Three daughters of the late Rose Payne Thorpe, from left, Marty Bowman, Ginny Kidwell and Betsy Seaver, were photographed with the new Cathedral Windows quilt square depicting a quilt made by their mother and her sisters. The new square was unveiled by the Downtown Greeneville Quilt Trail organization Friday at the T. Elmer Cox Library. At right is Amy Saxonmeyer, artistic director of the Quilt Trail group.

Friday’s New Quilt Square Installation First Of Its Kind

Downtown Greeneville Quilt Trail Unveiled “Cathedral Windows” at the T. Elmer Cox Library on March 18.

The “Cathedral Windows” 4-by-4-foot painted quilt square unveiled Friday afternoon at the T. Elmer Cox Historical and Genealogical Library was the first of its kind — a free-standing installation.

The unveiling ceremony and reception were sponsored by the Downtown Greeneville Quilt Trail.
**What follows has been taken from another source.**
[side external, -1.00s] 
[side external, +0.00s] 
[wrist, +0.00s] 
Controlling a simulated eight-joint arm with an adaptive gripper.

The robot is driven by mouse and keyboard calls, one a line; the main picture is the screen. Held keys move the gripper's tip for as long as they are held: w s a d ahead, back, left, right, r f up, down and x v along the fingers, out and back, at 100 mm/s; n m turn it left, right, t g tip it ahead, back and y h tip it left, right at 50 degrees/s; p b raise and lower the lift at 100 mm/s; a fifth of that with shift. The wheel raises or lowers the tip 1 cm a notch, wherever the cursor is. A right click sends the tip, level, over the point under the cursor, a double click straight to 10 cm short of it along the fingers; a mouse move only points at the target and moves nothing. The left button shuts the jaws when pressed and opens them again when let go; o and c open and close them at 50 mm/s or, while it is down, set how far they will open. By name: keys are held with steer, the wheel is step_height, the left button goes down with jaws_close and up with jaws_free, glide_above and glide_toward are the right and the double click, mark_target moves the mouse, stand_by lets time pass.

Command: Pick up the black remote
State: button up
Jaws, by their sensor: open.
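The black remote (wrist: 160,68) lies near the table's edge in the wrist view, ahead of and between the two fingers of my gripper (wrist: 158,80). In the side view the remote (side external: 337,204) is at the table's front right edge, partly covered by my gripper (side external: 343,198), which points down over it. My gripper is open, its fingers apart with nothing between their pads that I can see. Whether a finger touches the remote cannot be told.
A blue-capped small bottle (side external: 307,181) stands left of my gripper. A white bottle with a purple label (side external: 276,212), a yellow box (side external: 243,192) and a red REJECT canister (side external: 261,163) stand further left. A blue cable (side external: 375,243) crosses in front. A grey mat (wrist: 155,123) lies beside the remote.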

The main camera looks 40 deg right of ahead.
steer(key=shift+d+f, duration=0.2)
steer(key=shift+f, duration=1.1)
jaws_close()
Ginny Kidwell, Library Board chairperson and former Greeneville alderman, shared some background about the actual quilt itself, which had been made by her mother, Rose Payne Thorpe (Mrs. Charles Thorpe), along with her sisters during the fall and winter of 1974.

Kidwell’s mother was a member of the Lon Payne family from the Cedar Creek community. She and her sisters, Alice Renner, Nell Collins, Agnes Jaynes and Edith Dinwiddie (who are all now deceased), learned to quilt from their mother, Docie Bell Shelton Payne, a creative and talented seamstress who quilted throughout her lifetime.
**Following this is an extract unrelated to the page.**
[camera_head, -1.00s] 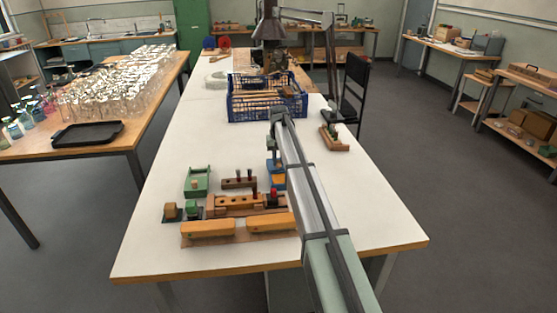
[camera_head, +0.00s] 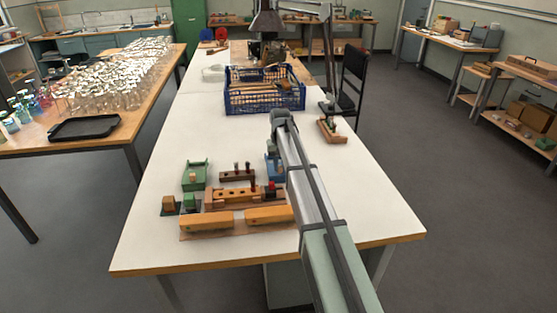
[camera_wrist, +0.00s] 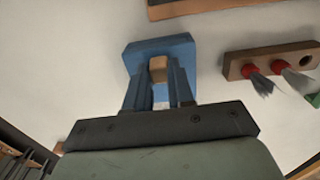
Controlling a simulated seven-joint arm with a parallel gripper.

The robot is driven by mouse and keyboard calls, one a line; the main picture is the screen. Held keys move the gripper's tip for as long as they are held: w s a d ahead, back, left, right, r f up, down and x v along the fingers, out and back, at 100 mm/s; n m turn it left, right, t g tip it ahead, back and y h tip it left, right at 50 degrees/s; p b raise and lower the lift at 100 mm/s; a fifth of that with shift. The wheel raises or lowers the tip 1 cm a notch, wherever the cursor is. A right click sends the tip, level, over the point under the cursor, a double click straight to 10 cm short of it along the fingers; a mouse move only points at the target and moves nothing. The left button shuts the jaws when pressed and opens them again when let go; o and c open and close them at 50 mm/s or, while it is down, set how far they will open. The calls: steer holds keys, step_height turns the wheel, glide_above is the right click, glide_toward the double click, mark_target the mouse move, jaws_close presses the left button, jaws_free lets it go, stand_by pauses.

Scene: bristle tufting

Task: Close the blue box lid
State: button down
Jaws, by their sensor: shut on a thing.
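The blue box (camera_head: 271,166) is on the white table in the head view, partly hidden behind my arm. In the wrist view its blue top (camera_wrist: 180,46) lies below my gripper (camera_wrist: 158,76). The two fingers stand on either side of a small wooden block (camera_wrist: 158,66) on the blue part and are shut on it. The fingertips are hidden in the head view. I cannot tell whether the lid sits fully flat or is still raised, since the fingers and arm cover much of it.
A wooden block with red-collared brushes (camera_wrist: 275,60) lies close to the right in the wrist view. A green box (camera_head: 195,176), wooden fixtures (camera_head: 232,194) and long orange blocks (camera_head: 207,221) stand left of my arm. A blue crate (camera_head: 265,95) stands farther back.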

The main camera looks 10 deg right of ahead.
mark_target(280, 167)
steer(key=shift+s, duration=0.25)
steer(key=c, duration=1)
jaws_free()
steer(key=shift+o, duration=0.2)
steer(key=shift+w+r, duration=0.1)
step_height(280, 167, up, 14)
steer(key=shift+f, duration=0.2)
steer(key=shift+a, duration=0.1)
Two of Kidwell’s sisters, Marty Bowman and Betsy Seaver, attended Friday’s event, and the three sisters provided refreshments and helped with the reception segment of the program.

Linnie Greene, Quilt Trail committee co-chairman, stated that she thought the event was very well attended not only by family members but also by numerous members of the community who seemed to be extremely impressed by the quilt square and enthusiastically supportive of the overall project, a news release says.
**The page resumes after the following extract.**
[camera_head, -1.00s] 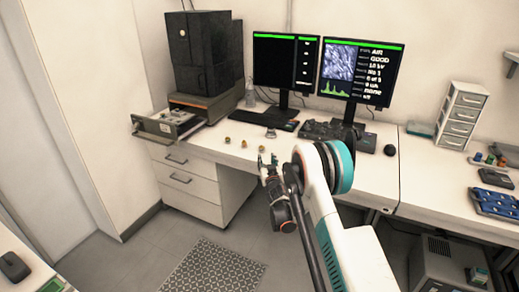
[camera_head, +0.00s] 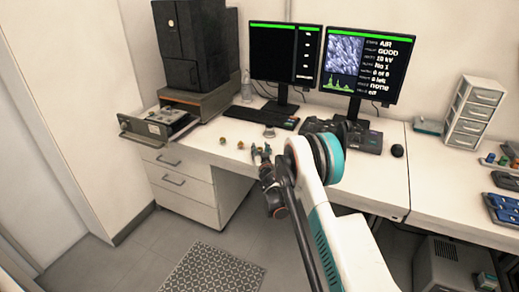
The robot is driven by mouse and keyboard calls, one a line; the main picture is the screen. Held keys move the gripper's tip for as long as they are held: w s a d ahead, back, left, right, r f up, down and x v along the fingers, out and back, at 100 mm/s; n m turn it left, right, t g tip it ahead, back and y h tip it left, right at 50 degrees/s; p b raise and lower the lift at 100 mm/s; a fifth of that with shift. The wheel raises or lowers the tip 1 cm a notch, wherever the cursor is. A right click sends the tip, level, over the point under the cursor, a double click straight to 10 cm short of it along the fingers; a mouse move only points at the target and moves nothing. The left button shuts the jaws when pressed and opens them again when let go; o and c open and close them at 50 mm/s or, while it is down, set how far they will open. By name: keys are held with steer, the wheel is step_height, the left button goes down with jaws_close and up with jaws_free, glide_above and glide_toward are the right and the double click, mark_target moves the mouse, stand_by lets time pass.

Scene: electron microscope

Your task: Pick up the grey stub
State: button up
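My gripper (camera_head: 261,151) is over the front edge of the white desk, at the middle of the view. Its two fingers point away from me and look apart, with nothing clearly seen between them. A small grey, silvery object (camera_head: 269,131) stands on the desk just beyond the fingertips, in front of the keyboard. It may be the grey stub, but it is too small to be sure. Two small brass-coloured pieces, one at the left (camera_head: 222,140) and one nearer the gripper (camera_head: 240,145), sit on the desk to the left of the fingers.
The microscope (camera_head: 195,45) stands at the left back, with its open drawer (camera_head: 155,126) sticking out. A keyboard (camera_head: 262,117), two monitors and a dark control panel (camera_head: 345,135) lie behind the gripper. A white drawer tower (camera_head: 474,112) and blue tray (camera_head: 505,209) are at the right.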

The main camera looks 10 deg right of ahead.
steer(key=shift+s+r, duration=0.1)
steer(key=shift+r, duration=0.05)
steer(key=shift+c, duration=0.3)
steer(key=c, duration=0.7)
Amy Saxonmeyer, artistic director of the Downtown Greeneville Quilt Trail committee, emceed the event.

She explained a bit about the process that is involved in the creation of the painted quilt squares.

She also shared with the guests that this particular painted square is the first of its kind to be installed as a free-standing unit on the downtown trail.

George Blanks and Saxonmeyer designed, built and painted the frame apparatus upon which the painted square is mounted.

“When it came time for the posthole digging and actual installation in the ground, George and I were extremely grateful that two very strong and willing fellows, Jerry Ellis and Chris Murdock, jumped in to help,” Saxonmeyer said in the news release.

She said she had spent roughly 36 hours on the design, layout and painting of the square. In addition, approximately eight man hours were spent on frame construction, painting, mounting and installation.

The Downtown Greeneville Quilt Trail Project planning group meets once a month at the Greeneville-Greene County History Museum, where space is provided for both meetings as well as production of the painted quilt squares, a news release says.

Greene County residents are asked to submit their family quilts and quilt stories for consideration. The committee is also seeking building owners in the downtown area to submit their locations for consideration in showcasing a painted quilt square.